* WHAT THIS TASK INVOLVES
Return the number of lines holding "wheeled", with nothing added.

* INPUT MATERIAL
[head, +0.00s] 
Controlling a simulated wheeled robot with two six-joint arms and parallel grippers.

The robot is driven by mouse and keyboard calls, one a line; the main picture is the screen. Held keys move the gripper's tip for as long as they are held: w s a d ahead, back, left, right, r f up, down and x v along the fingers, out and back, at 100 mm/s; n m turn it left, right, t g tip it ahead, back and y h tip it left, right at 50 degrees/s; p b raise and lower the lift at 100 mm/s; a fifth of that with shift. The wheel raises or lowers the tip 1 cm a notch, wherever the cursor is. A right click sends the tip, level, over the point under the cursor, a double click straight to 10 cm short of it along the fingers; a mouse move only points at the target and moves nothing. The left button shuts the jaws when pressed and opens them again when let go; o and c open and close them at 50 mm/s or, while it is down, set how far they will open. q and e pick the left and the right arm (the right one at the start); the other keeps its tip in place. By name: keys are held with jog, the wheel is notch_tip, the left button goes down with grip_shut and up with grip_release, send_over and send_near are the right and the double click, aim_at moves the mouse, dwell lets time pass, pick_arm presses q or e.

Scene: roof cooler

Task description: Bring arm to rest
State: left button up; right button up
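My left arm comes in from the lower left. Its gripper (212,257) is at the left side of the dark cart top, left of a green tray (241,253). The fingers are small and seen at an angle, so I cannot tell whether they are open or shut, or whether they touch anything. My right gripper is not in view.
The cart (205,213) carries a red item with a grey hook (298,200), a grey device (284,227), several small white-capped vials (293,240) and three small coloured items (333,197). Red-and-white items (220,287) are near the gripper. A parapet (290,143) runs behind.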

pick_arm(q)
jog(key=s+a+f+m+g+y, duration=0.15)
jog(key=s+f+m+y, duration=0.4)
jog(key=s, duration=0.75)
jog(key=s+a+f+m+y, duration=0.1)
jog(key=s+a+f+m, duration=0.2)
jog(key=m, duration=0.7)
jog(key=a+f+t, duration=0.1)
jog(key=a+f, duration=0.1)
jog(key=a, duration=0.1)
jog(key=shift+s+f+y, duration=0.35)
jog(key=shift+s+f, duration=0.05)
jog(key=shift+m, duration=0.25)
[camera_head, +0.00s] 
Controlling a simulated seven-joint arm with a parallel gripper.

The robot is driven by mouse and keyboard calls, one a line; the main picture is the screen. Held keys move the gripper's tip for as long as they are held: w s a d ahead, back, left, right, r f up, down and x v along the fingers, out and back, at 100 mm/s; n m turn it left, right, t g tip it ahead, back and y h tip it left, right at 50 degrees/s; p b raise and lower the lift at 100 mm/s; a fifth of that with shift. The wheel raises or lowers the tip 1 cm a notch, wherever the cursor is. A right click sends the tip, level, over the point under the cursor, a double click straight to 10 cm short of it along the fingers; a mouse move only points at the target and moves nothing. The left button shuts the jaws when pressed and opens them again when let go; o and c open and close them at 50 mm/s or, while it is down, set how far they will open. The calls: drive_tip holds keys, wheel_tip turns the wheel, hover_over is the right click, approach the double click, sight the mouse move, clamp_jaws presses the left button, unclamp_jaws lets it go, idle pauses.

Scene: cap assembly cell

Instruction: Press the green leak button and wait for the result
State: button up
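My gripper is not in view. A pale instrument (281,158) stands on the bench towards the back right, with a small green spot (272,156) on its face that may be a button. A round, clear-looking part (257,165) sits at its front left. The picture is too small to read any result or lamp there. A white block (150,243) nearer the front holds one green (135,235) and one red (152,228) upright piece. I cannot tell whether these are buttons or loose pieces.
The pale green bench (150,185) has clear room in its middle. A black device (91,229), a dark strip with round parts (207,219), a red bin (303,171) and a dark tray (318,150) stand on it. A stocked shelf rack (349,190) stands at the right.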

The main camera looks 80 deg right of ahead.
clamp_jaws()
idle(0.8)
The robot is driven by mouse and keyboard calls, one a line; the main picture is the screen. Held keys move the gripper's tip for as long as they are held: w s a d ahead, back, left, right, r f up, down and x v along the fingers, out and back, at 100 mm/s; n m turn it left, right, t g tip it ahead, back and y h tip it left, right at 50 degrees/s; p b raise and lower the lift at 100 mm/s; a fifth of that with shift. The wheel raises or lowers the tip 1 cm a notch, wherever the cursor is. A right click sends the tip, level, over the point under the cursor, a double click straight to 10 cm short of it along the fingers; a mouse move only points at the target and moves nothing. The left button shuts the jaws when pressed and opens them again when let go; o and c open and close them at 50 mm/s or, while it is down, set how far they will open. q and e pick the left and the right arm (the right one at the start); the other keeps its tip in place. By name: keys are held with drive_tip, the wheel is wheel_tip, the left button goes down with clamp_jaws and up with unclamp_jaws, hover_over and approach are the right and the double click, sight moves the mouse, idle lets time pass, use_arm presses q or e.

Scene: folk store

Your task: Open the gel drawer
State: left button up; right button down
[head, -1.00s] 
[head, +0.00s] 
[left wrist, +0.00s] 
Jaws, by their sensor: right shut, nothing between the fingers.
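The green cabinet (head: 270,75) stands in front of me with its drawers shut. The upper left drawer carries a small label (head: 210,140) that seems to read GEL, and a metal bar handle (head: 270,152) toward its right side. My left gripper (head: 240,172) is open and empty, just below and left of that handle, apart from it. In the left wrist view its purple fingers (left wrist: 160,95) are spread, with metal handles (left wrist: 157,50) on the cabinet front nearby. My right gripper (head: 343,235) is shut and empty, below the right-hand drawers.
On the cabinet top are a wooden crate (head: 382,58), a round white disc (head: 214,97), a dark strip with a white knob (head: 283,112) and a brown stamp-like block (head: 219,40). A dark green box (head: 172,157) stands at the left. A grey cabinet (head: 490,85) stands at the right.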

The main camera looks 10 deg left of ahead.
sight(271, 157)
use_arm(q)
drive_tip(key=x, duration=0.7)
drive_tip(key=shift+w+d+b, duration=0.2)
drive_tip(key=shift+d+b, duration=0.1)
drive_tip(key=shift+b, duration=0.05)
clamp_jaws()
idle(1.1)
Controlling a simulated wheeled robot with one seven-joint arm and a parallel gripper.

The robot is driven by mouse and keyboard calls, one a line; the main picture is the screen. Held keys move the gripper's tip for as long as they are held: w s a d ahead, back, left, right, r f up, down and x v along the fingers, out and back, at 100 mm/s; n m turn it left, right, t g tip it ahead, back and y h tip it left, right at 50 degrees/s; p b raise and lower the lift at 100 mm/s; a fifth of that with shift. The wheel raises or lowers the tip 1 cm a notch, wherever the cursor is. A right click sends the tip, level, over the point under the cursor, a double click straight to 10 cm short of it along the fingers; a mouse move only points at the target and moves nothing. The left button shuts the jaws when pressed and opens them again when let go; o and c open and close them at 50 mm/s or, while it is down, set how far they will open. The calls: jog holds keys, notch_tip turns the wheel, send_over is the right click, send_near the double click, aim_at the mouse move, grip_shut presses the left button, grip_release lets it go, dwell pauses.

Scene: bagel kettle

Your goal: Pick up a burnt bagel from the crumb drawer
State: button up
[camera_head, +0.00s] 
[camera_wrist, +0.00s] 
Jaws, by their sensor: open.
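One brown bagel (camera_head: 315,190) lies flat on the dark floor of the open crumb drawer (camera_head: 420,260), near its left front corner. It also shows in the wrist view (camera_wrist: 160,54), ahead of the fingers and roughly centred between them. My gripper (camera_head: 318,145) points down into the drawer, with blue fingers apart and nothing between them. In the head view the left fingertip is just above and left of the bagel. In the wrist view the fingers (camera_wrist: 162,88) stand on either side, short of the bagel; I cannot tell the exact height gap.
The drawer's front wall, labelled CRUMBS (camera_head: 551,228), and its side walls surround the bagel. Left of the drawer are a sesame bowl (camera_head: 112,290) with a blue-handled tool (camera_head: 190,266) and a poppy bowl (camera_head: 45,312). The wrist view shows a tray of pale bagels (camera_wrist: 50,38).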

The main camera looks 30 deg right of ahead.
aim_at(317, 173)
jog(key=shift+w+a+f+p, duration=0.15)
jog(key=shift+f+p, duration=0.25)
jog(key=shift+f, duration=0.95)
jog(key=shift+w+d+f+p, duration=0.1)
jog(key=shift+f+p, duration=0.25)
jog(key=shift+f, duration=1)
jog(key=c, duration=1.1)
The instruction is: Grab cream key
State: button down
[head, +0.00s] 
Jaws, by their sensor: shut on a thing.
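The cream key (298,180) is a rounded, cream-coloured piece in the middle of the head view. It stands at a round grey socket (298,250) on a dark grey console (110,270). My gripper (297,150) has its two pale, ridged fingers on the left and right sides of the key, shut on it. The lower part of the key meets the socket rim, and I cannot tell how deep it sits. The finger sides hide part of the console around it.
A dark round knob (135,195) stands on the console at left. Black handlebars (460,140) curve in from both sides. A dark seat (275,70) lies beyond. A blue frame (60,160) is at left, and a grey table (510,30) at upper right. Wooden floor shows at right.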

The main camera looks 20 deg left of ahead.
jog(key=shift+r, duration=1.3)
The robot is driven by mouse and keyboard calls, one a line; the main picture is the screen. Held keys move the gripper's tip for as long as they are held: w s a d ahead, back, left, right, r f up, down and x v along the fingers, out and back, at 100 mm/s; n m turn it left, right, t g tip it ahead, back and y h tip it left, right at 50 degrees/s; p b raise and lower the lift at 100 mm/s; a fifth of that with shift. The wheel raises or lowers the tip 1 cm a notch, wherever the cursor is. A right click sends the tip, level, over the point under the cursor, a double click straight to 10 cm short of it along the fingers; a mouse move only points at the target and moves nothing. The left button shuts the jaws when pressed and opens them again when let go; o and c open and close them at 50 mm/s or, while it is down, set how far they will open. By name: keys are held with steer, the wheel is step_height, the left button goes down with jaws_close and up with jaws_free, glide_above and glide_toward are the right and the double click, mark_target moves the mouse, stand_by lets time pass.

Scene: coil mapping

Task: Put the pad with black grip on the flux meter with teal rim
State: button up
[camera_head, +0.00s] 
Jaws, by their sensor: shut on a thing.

* CORRECT RESPONSE
2